Tre minacciose aquile, rappresentate in altrettanti sigilli di recente apposti dalle autorità statunitensi sulla homepage di circa 70 spazi web. Al centro, quella del National Intellectual Property Rights (IPR) Coordination Center , che ha così stretto tra gli artigli del copyright numerosi domini legati alla contraffazione e al P2P .
Siti come quello di Torrent-Finder , motore di ricerca specializzato in tracker BitTorrent. Gli agenti dell’ ICE Homeland Security Investigations hanno all’improvviso chiuso ogni sua attività online, sequestrandone il dominio web grazie ad una specifica ordinanza emanata da una non meglio specificata corte a stelle e strisce.
Ma i sigilli federali sono stati apposti alle porte virtuali di una più estesa rete di spazi web. Da usaburberryscarf.com a sunglasses-mall.com ; da dvdcollectionsale.com a merrytimberland.com . Per la maggior parte siti specializzati nella vendita di beni contraffatti, ma anche un pugno di search engine come Torrent-Finder .
O come RapGodfathers.com , dedito ad attività di linking verso servizi di file-hosting come RapidShare e Megaupload. Pare che gli agenti federali si siano presentati alle porte fisiche del suo data center a Dallas, con un mandato di perquisizione firmato dal giudice. Al contrario di quanto accaduto con Torrent-Finder dove nessuna ordinanza sarebbe stata emessa.
Nemmeno i responsabili di RapGodfathers.com ci hanno visto chiaro: i detentori dei diritti avrebbero in pratica smesso di inviare gli abituali avvisi di violazione in base alle disposizioni del Digital Millennium Copyright Act (DMCA). Notifiche che avevano di fatto portato – almeno secondo gli stessi responsabili – alla rimozione dei link incriminati .

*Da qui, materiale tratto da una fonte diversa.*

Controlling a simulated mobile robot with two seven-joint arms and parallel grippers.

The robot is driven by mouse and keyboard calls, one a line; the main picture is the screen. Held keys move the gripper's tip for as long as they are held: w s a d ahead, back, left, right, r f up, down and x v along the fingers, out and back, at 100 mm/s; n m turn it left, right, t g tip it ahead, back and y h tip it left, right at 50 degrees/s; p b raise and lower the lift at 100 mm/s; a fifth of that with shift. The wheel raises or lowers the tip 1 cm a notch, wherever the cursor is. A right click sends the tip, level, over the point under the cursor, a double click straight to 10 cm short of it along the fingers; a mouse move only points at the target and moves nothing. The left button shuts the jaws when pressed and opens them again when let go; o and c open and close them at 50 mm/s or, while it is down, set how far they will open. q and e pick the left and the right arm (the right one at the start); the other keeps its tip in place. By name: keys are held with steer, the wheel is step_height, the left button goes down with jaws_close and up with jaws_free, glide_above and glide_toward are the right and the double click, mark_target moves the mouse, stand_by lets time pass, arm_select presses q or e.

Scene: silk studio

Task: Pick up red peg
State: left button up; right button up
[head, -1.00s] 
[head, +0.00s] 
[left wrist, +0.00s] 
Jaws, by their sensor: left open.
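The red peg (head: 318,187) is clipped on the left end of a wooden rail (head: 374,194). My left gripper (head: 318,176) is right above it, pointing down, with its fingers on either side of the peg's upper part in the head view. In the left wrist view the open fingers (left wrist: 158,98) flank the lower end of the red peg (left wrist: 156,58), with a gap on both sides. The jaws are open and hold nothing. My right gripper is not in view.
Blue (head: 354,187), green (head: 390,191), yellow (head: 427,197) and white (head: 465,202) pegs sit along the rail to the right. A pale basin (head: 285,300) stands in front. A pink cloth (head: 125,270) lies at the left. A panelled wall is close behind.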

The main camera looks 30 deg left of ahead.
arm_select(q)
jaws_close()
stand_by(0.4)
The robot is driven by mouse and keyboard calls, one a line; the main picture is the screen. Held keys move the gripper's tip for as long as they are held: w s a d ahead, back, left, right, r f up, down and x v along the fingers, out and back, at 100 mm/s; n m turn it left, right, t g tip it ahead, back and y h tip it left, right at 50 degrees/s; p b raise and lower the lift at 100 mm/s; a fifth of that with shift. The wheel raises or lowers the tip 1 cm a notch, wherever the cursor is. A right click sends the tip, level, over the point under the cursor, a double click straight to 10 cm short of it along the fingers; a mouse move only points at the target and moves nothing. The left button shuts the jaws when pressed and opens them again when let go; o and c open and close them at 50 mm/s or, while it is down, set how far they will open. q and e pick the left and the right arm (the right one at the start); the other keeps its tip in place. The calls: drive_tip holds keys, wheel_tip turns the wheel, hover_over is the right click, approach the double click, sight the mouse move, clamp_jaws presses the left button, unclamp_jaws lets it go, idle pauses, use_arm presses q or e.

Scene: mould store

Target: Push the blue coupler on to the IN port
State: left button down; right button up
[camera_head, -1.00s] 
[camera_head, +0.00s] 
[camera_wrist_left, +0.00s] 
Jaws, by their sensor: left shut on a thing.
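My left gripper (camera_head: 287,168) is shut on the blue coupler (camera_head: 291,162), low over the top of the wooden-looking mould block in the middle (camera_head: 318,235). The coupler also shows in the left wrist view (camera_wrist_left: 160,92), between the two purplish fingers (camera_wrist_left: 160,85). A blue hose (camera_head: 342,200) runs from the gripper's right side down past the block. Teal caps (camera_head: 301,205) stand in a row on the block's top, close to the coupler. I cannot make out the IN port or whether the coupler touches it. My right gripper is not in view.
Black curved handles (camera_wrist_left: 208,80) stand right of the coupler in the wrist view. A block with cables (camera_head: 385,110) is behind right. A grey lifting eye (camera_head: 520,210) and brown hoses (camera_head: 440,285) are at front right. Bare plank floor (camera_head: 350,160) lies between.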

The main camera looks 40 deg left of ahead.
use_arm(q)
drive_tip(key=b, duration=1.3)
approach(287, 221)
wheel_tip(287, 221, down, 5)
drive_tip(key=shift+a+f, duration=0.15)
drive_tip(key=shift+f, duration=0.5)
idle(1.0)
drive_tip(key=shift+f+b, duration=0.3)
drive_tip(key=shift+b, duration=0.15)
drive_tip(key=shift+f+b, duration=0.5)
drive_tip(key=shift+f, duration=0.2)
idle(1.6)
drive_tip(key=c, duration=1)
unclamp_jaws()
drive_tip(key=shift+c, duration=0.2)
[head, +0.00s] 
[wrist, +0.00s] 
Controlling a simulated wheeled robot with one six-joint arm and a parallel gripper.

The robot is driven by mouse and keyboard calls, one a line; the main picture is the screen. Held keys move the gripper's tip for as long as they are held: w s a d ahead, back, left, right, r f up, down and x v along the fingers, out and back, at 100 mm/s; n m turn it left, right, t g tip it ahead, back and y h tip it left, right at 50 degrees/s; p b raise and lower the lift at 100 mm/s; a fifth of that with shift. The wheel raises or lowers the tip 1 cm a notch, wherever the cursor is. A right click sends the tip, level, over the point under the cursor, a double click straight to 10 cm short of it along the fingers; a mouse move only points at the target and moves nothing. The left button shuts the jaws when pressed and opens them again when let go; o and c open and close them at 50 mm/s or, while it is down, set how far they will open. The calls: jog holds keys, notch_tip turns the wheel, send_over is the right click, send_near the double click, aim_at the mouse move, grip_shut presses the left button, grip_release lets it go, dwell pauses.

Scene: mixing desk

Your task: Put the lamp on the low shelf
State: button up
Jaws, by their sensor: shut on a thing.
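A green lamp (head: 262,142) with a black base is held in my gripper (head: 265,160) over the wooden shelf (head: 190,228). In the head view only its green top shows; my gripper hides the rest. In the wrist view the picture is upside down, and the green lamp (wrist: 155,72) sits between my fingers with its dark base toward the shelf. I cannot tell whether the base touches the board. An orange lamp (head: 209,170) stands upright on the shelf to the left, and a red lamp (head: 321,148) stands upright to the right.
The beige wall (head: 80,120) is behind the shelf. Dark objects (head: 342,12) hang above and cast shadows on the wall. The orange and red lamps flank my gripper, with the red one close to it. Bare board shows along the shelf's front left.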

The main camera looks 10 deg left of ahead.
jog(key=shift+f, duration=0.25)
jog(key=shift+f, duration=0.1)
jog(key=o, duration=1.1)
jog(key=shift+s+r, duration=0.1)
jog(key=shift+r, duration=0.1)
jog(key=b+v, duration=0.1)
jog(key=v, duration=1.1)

Pare ora che le autorità a stelle e strisce siano passate a metodi più rapidi per combattere fenomeni illeciti come quello della pirateria. All’approccio morbido – l’ordine di rimuovere il link – seguirebbe quello radicale, basato sul sequestro dello spazio online su ordine del giudice . Anche se c’è chi giura che questo stesso ordine non sia sempre disponibile alla verifica.
La lunga lista di domini presi in consegna dalle aquile del copyright ha allarmato non poco gli attivisti. Nessuno farebbe più caso alla differenza sostanziale tra un utente che scarica illegalmente, un tracker che lo permette e un motore di ricerca che si limiti ad indicizzare una serie di link.
Ma a preoccupare maggiormente gli osservatori è la direzione in cui sembra correre spedito il governo statunitense. Ovvero verso l’adozione del Combating Online Infringement and Counterfeits Act ( COICA ), che vorrebbe abbattersi a livello civile sia sul responsabile di uno spazio online che su chi abbia registrato il relativo dominio.
Un vero e proprio embargo dei siti pirata , già approvato all’unanimità dai membri della Commissione Giudiziaria del Senato. Alcuni degli spazi elencati hanno tuttavia ripreso le attività dopo essersi spostati su un nuovo dominio. Che sia iniziata una nuova stagione della caccia al file sharing illecito?